(Source data)
+---+

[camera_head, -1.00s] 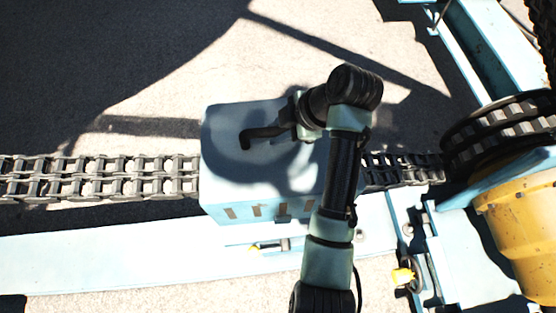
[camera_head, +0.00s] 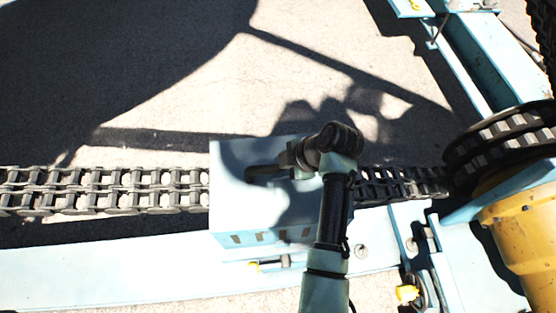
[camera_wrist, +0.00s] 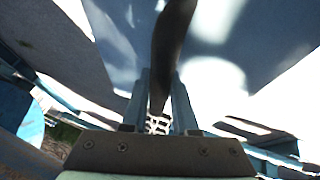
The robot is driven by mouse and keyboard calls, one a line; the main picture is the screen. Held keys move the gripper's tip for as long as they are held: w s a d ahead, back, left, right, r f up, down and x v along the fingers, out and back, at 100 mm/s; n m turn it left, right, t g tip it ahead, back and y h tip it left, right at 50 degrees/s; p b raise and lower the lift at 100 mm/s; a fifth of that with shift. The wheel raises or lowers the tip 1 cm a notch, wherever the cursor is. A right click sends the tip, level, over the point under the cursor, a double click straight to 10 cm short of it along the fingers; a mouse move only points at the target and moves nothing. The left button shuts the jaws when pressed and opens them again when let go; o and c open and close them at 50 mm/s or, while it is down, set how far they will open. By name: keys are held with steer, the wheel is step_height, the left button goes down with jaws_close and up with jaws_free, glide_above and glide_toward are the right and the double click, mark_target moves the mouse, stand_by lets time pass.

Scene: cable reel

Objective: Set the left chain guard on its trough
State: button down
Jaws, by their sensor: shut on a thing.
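The left chain guard (camera_head: 232,210) is a light blue box with a dark handle (camera_head: 264,172) on top and a row of slots low on its front face. It sits over the chain (camera_head: 100,190), which runs in at its left and out at its right. My gripper (camera_head: 288,166) is shut on the handle; the wrist view also shows the gripper (camera_wrist: 160,105) clamping the dark bar (camera_wrist: 172,45). The light blue trough beam (camera_head: 110,255) runs along the front. The guard's lower edge is near it; I cannot tell whether it rests there.
A dark chain sprocket (camera_head: 500,140) and a yellow drum (camera_head: 525,220) stand at the right. A yellow-tipped latch (camera_head: 270,265) lies by the guard's front, and another yellow-tipped part (camera_head: 407,293) lies farther right. Open pale ground (camera_head: 310,80) lies behind the chain.

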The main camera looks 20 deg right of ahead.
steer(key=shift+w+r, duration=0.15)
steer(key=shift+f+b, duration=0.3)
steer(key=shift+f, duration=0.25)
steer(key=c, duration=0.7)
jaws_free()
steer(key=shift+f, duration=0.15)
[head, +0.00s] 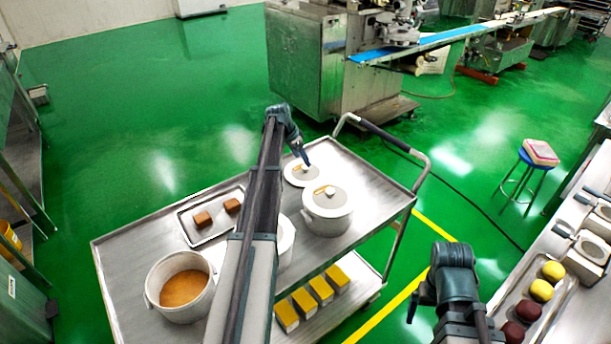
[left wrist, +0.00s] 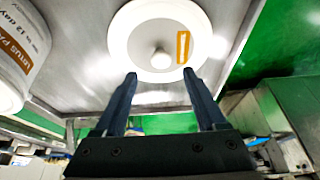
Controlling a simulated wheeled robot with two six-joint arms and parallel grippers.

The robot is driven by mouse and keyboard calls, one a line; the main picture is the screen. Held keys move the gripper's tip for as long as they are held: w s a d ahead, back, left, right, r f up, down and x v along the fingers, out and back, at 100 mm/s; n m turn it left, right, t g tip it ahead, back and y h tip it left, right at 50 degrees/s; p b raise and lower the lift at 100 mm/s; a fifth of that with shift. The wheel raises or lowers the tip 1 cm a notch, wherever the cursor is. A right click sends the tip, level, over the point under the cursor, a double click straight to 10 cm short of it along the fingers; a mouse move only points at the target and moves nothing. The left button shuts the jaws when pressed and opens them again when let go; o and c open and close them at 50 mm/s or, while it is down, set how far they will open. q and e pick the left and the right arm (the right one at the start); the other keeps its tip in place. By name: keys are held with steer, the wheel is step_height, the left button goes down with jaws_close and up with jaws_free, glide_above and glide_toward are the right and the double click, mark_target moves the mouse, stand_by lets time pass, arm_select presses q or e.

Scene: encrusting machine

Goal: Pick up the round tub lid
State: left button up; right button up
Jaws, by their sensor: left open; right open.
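A round white tub lid (head: 294,181) with a grey centre, pale knob and orange label lies flat on the cart top, behind a lidded white tub (head: 328,224). In the left wrist view the lid (left wrist: 125,48) is ahead of the fingers, its knob roughly in line with the gap between them. My left gripper (head: 305,158) is open and empty above the lid, near its far side; it also shows in the left wrist view (left wrist: 159,82). My right gripper (head: 411,312) hangs low at the right, away from the lid, open.
The steel cart (head: 140,246) also carries a tray (head: 205,238) with brown blocks, an open tub (head: 170,272) of orange-brown filling and another white tub partly behind my left arm. Yellow-topped boxes (head: 320,290) sit on its lower shelf. A steel bench (head: 585,300) with dough balls stands right.

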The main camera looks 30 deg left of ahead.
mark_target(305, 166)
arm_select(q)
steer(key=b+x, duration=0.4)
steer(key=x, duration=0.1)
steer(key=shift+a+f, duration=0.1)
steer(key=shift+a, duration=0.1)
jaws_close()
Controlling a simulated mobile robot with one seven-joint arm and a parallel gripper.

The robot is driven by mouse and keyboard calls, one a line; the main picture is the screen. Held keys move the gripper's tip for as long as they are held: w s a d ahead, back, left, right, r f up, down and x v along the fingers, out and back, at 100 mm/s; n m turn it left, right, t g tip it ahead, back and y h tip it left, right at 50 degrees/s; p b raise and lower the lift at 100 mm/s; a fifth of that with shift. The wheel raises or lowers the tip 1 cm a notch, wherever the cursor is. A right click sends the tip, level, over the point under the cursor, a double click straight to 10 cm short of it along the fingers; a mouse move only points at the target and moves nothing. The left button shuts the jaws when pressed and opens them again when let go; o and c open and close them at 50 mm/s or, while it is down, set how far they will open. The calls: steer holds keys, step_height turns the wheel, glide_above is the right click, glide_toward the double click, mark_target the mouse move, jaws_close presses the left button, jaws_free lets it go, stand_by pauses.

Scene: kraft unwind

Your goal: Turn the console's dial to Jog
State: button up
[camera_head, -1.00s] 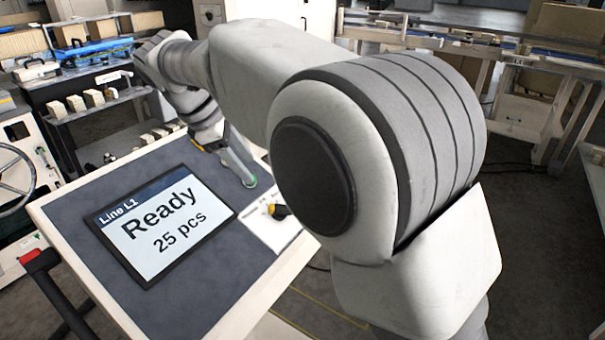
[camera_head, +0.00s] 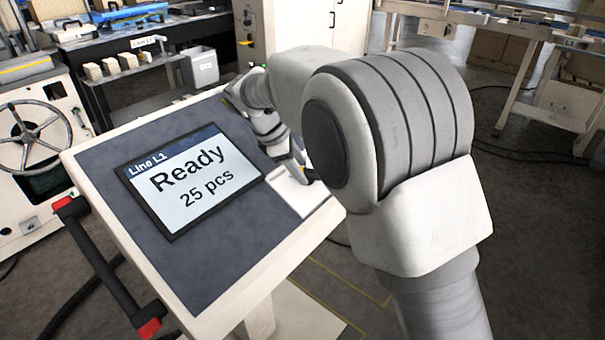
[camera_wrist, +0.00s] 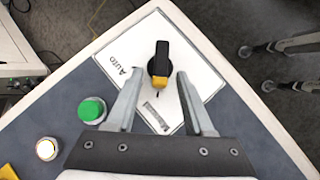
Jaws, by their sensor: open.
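The console (camera_head: 217,271) has a slanted top with a screen (camera_head: 195,183) reading "Line L1 Ready 25 pcs". In the wrist view the dial (camera_wrist: 159,64) is a black knob with a yellow end, on a white plate (camera_wrist: 124,50). The word "Auto" is on the plate beside it; another label below the knob is too small to read. My gripper (camera_wrist: 153,88) is open, its fingers reaching toward the plate on either side of the dial's near end, apparently not touching it. In the head view my arm hides the dial, and my gripper (camera_head: 300,172) is partly hidden over the plate.
A red-ended black handrail (camera_head: 105,262) runs along the console's left side. A handwheel (camera_head: 32,136) and a shelf of blocks (camera_head: 118,65) stand behind.

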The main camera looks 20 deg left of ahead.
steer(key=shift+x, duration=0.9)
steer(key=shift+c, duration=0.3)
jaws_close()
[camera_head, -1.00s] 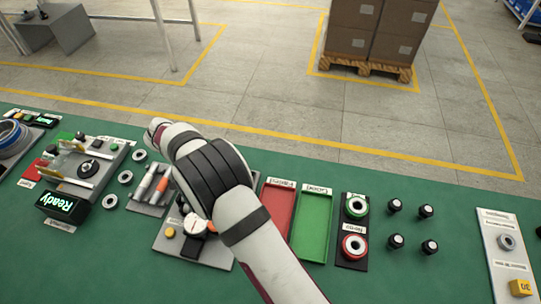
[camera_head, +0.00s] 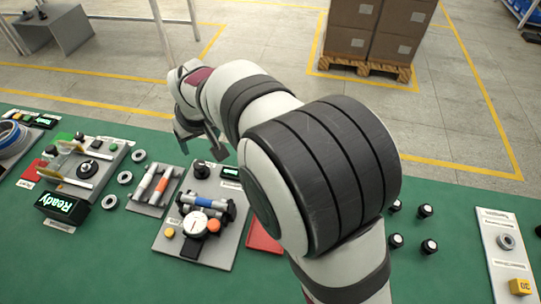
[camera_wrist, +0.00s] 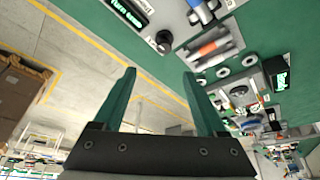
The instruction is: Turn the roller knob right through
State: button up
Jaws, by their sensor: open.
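The roller knob (camera_head: 201,169) is a black round knob at the back edge of a grey fixture plate (camera_head: 219,257). The plate also carries rollers with a blue part (camera_head: 202,202), a white dial gauge (camera_head: 194,224) and a small display (camera_head: 230,172). In the wrist view the knob (camera_wrist: 164,41) is beyond my fingertips, beside the display (camera_wrist: 130,12) with green text starting "Turn". My gripper (camera_head: 198,145) is open and empty, near the knob and apart from it in the wrist view. Its two green-tinted fingers (camera_wrist: 158,74) are spread wide there.
Left of the fixture lie a holder with marker-like cylinders (camera_head: 155,187), several grey rings (camera_head: 125,177) and a "Ready" display (camera_head: 62,207). My arm covers most of the red tray (camera_head: 262,238). Several black knob-like parts (camera_head: 396,241) stand to the right.

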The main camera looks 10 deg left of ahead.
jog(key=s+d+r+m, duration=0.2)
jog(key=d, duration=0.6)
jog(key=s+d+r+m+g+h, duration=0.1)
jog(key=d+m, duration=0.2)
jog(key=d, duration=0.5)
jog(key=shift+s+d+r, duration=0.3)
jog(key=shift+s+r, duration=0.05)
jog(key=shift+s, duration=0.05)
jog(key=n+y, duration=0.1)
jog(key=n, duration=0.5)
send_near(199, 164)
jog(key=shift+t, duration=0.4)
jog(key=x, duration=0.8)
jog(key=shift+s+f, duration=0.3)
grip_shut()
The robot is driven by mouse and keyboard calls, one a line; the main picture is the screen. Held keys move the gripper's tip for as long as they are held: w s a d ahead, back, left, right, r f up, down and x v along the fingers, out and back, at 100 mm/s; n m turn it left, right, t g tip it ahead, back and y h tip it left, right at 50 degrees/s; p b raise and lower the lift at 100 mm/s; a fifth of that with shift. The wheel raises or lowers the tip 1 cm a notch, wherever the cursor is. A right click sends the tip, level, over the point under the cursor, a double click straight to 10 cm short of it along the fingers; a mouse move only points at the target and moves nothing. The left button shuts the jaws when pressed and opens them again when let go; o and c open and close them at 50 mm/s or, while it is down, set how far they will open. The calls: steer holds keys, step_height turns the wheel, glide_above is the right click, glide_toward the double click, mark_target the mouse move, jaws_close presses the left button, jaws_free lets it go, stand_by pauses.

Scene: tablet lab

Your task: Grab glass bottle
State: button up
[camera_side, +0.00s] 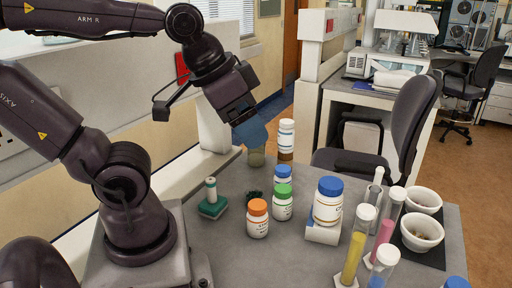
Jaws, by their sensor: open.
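My gripper (250,135) hangs at the end of the arm over the far side of the grey table, with its blue fingers pointing down. It is open. A small clear, glass-like bottle (256,158) with pale contents stands right below the fingers, its upper part hidden by them. I cannot tell whether the fingers touch it. A taller brown bottle (286,155) with a white label and white cap stands just to the right of the fingers. Which of these two is the glass bottle is not clear from this view.
White bottles with blue (282,174), green (283,206) and orange (257,222) caps stand nearer. A larger blue-capped bottle (328,205) rests on a white block. Filled tubes (357,250) and white bowls (422,233) stand at right. A green block (212,208) sits at left.

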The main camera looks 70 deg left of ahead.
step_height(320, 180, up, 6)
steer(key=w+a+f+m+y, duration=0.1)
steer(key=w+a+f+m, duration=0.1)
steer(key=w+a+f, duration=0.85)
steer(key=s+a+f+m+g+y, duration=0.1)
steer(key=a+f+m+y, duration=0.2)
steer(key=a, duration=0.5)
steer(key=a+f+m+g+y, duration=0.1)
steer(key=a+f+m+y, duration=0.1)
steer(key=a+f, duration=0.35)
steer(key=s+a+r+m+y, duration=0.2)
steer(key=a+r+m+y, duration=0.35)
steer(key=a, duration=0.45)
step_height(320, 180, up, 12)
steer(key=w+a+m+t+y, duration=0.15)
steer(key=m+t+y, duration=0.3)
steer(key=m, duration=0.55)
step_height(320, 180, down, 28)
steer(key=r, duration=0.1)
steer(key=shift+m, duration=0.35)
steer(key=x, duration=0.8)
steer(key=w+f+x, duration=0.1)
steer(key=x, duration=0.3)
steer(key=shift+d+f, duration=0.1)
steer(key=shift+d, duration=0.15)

+---+

> [Aim of the exercise] Pull out each line of the records holding the string "simulated".

> [Result of this task]
Controlling a simulated wheeled robot with two six-joint arms and parallel grippers.
Controlling a simulated mobile robot with one seven-joint arm and a parallel gripper.

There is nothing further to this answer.